#### Problem statement:
Report how many lines hold the string "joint". Give the number and nothing else.

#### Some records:
★ ★ ★

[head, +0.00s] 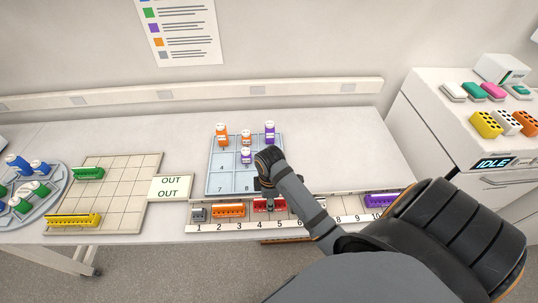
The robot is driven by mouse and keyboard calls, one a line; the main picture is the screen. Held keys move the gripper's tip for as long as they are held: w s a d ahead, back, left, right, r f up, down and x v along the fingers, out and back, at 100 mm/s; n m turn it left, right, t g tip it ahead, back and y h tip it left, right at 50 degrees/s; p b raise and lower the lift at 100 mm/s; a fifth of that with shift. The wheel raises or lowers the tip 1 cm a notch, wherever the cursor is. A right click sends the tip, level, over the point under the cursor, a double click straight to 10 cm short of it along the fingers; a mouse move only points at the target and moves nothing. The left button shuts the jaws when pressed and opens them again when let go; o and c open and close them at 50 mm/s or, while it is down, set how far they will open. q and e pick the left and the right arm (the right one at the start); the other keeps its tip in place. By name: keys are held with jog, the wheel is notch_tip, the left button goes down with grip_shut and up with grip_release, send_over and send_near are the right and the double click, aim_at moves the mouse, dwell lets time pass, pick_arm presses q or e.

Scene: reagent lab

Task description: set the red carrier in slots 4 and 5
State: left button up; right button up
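The red carrier (259,204) is at the numbered rail (240,227), over numbers 4 and 5, right of an orange carrier (228,211). My right gripper (268,198) comes in from the right and points down at the red carrier, its fingers at the carrier's middle and partly covering it. The fingers are too small and dark to tell whether they are shut on it. Whether the carrier is fully down in the rail is also unclear. My left gripper is not in view.
A grey block (199,214) is at slot 1 and a purple carrier (383,200) near slots 9 and 10. Behind stands a blue numbered tray (223,183) with several capped bottles. A beige grid mat (120,190) holds green and yellow carriers. My right forearm hides slots around 7.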

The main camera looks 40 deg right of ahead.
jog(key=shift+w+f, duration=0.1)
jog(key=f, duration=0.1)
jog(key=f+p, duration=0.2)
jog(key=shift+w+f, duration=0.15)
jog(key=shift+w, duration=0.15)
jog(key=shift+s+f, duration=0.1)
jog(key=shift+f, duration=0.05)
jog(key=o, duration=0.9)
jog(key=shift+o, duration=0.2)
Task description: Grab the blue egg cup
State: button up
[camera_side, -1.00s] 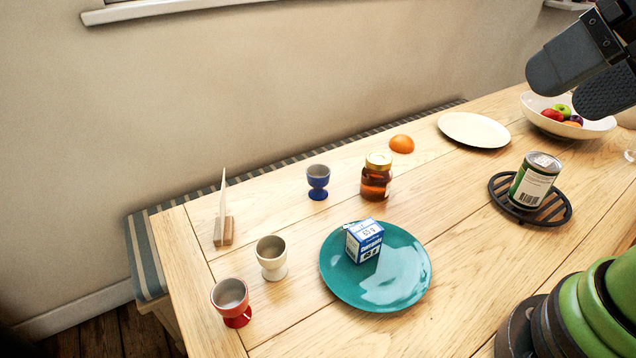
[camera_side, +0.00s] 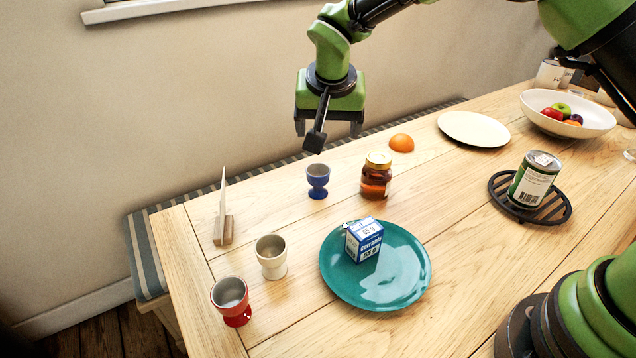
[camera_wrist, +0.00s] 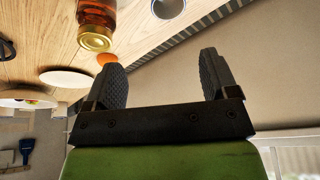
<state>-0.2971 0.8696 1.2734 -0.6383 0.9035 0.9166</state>
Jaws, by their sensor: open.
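The blue egg cup (camera_side: 318,181) stands upright and empty on the wooden table, left of a honey-coloured jar. My gripper (camera_side: 328,132) is open and empty above the table, over the blue egg cup in the side view. Nothing touches the cup. In the wrist view, my gripper's two dark padded fingers (camera_wrist: 165,75) are spread apart with nothing between them. A cup rim (camera_wrist: 168,8) shows cut off at the top edge there; its colour is hard to tell.
The gold-lidded jar (camera_side: 376,178) stands close right of the cup. An orange (camera_side: 401,143) lies behind it. A teal plate (camera_side: 405,285) holds a small blue box (camera_side: 364,240). Cream (camera_side: 271,258) and red (camera_side: 231,301) egg cups and a wooden holder (camera_side: 223,230) stand at left.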

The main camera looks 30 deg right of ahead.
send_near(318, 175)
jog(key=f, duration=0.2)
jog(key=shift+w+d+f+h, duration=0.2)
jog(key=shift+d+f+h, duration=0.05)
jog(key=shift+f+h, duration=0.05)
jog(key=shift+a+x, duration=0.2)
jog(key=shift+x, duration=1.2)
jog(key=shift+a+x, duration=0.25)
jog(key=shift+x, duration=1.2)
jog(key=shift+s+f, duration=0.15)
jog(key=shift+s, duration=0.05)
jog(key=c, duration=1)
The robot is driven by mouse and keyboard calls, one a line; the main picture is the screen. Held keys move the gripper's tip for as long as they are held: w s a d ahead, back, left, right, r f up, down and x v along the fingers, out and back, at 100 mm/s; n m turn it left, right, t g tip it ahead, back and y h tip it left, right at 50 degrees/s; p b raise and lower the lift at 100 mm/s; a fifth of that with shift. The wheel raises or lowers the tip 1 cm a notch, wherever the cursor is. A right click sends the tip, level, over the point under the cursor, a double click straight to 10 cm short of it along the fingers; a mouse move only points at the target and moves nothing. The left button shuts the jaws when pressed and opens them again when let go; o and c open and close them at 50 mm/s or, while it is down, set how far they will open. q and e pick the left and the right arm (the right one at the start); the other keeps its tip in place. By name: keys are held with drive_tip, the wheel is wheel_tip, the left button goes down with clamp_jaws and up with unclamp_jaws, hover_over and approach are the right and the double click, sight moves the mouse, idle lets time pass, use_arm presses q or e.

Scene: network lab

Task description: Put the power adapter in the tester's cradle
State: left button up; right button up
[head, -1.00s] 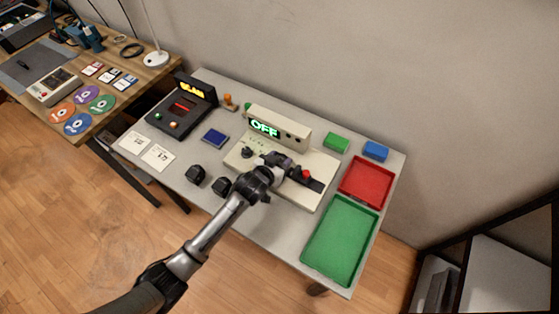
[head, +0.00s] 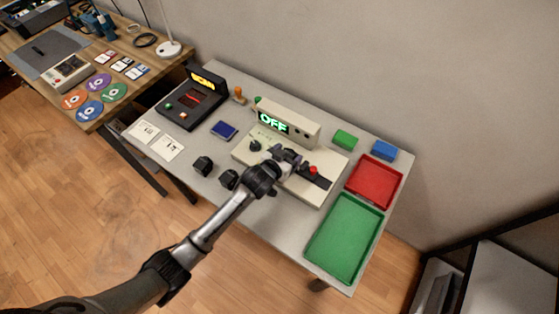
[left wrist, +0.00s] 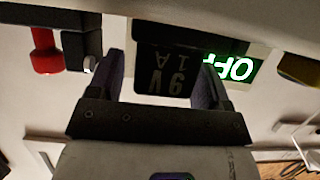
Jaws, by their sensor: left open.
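The beige tester (head: 325,162) stands on the grey table with a green OFF display (head: 273,123), which also shows in the left wrist view (left wrist: 238,69). My left gripper (head: 287,157) is over the middle of the tester. In the left wrist view, a black power adapter (left wrist: 163,75) marked 9V 1A, upside down in the picture, lies between the fingers of my open left gripper (left wrist: 165,88). Whether the adapter is seated in the cradle is hidden; in the head view my gripper covers that place. My right gripper is not in view.
Two black blocks (head: 203,166) (head: 229,179) sit on the table left of my arm. A red button or knob (head: 313,170) is on the tester's right. A red tray (head: 374,204) and a green tray (head: 366,239) lie at the right. A black device (head: 190,112) stands at the left.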

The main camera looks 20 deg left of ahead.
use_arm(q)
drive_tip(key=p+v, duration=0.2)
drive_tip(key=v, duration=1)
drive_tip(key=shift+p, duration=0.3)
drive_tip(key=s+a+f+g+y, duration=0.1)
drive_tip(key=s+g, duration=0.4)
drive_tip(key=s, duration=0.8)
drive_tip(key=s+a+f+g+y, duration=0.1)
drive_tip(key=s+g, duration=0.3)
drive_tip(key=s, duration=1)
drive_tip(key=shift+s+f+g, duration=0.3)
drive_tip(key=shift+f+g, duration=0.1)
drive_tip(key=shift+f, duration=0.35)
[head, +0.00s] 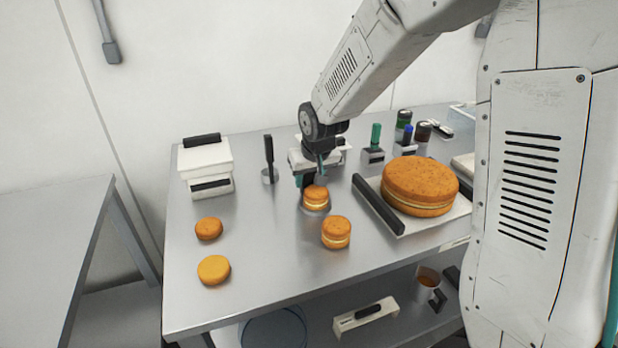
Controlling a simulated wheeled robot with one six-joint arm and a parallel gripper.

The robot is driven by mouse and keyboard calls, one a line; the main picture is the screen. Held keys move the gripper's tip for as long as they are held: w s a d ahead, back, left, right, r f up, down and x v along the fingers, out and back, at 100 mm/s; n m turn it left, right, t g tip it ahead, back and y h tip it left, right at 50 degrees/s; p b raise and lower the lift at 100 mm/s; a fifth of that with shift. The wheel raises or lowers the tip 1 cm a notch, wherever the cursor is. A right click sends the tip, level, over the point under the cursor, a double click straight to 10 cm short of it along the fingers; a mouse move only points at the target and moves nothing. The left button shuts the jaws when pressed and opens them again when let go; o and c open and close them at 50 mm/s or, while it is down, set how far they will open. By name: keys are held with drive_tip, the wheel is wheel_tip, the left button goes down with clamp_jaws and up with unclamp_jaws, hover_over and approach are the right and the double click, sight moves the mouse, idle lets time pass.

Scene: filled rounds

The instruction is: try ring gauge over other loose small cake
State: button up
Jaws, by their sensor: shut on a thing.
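My gripper (314,178) is behind and just above a small filled cake (316,195) near the middle of the table. It is shut on what looks like the ring gauge (316,210), a silvery band low around this cake; the grip itself is mostly hidden. I cannot tell whether the ring sits fully down on the table. A second small filled cake (336,231) stands apart, in front and slightly right, with no ring around it.
Two single cake rounds (208,228) lie at the left. A large filled cake (420,183) stands on a white board (452,218) at the right. A black-handled tool (269,160), white boxes (206,160) and bottles (403,122) stand behind.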

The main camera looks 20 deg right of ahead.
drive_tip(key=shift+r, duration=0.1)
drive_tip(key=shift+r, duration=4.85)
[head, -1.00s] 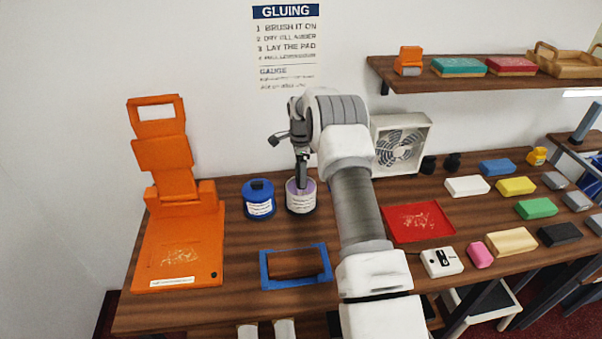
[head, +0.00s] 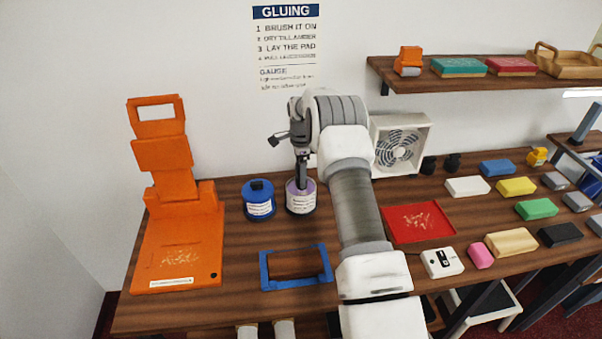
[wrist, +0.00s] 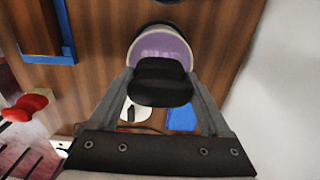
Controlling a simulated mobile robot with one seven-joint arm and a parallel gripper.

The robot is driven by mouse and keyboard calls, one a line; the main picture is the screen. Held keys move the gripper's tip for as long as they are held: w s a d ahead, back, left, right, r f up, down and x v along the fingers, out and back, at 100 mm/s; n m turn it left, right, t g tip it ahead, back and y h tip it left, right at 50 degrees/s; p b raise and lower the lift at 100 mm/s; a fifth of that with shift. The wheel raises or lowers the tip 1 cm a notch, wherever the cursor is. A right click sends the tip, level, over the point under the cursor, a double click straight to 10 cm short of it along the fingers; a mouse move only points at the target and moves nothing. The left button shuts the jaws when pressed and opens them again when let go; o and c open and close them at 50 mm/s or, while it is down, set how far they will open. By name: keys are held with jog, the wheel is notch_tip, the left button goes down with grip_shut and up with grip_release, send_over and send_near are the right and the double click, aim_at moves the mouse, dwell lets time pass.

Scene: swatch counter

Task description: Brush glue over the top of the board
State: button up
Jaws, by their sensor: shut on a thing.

★ ★ ★

#### Written answer:
2